We pulled up. Jenny shepherded us from the car, through security, which by today’s standards was pretty rudimentary, and into a large room that looked much like a classroom. It was. It was where the ‘trainee astronauts’ trained. Next door was a room full of ageing computers. The actual control room where a group of people, average age apparently only twenty-six, including one woman, JoAnn Morgan worked together to get Armstrong to be able to take that giant step. To realise the entire firepower of the computers in that room was now contained in my new Apple Mac was a salutary experience.


A dark-haired woman walked in. She looked well groomed, wearing a red pencil skirt suit, and greeting my benefactor with a hug. ‘Sally, I’d like you to meet…’ and words failed me.


‘Come over here and look’ she said. We did. Outside the window a contraption that looked like a large egg with a trapdoor in the top was shooting people out. They were landing, sometimes on the ground, sometimes on softer surfaces. “They’re bouncing baby astronauts today’ she said. A large part of training is the physical capability to withstand massive stress – hence the ‘bouncing.’


Further across what looked like a huge runway, doors were opening on what seemed to be a twenty storey building. They took several minutes. It was a space shuttle hangar. Audible gasps all round as the shuttle was finally there in all it’s white gleaming glory ready for transport by the crawler, the entire three mile journey to launch pad 39. Because of its size it took hours, from memory around nine or ten, to reach the launch pad.


As we chatted about her mission and I tried constantly to stop my jaw from hitting the floor, people walked in and out, came to shake her hand and be introduced to us, for the first time in my life I felt intimidated by an experience. It felt, not that I was in the presence of greatness, but as if I’d touched the universe, someone connected to something so much bigger than any of us. For the first time James Lovelock’s Gaia theory felt so much more.

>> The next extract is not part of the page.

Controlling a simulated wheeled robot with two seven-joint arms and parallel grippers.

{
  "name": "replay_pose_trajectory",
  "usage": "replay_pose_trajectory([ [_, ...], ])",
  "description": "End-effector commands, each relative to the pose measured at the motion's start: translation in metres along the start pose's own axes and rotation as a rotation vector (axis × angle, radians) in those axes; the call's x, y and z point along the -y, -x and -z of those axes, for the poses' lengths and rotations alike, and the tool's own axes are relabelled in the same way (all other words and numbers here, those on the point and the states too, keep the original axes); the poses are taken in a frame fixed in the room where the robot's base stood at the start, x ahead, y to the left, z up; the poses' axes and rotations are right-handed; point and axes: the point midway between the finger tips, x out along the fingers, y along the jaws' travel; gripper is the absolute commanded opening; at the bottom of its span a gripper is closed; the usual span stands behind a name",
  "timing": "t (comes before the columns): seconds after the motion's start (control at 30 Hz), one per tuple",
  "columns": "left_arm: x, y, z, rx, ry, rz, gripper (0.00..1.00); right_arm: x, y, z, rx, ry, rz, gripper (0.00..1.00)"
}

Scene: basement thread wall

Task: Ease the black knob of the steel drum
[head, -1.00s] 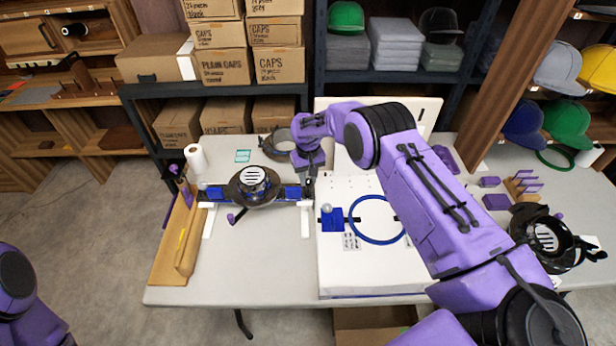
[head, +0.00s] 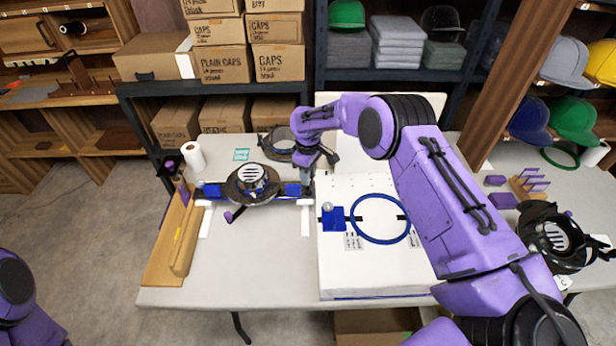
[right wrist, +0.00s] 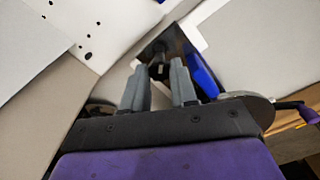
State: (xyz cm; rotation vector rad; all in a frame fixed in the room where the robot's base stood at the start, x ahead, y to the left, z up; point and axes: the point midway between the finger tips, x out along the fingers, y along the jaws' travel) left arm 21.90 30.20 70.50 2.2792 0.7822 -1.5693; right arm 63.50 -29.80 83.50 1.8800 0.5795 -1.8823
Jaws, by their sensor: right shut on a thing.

As we continued to chat, to watch the slow crawl of the shuttle, and to watch one poor bloke land the wrong way out of the ‘egg’ and break his arm, the door opened and I heard the words ‘Good morning Mr Armstrong, how wonderful to see you sir.’


Oh…my…god. What do you do in a situation like that. He came straight over, very upright with a somewhat stiff gait, greeted Sally, and nodded as we were introduced. Sally seemed a little intimidated. As they chatted about the technicalities of the upcoming shuttle mission, I tried hard to focus on every word they exchanged. I don’t remember a word, but I do remember feeling awed for the first time. It was like coming face to face with a celestial body. He didn’t shake our hands when introduced, but a nod of recognition and a comment about my Aussie accent. The room was suddenly full of people, all wanting to speak to him or just be in his presence. I figured I probably had time to try to get one question to him. ‘Mr Armstrong, I’m just wondering what you said next after the ‘one step for man, one giant leap for mankind’. In that moment a smalltown girl from Australia met the smalltown bloke from Ohio who had been to the moon and back. He looked quizzically for a moment as I tried to keep a straight face – and smiled.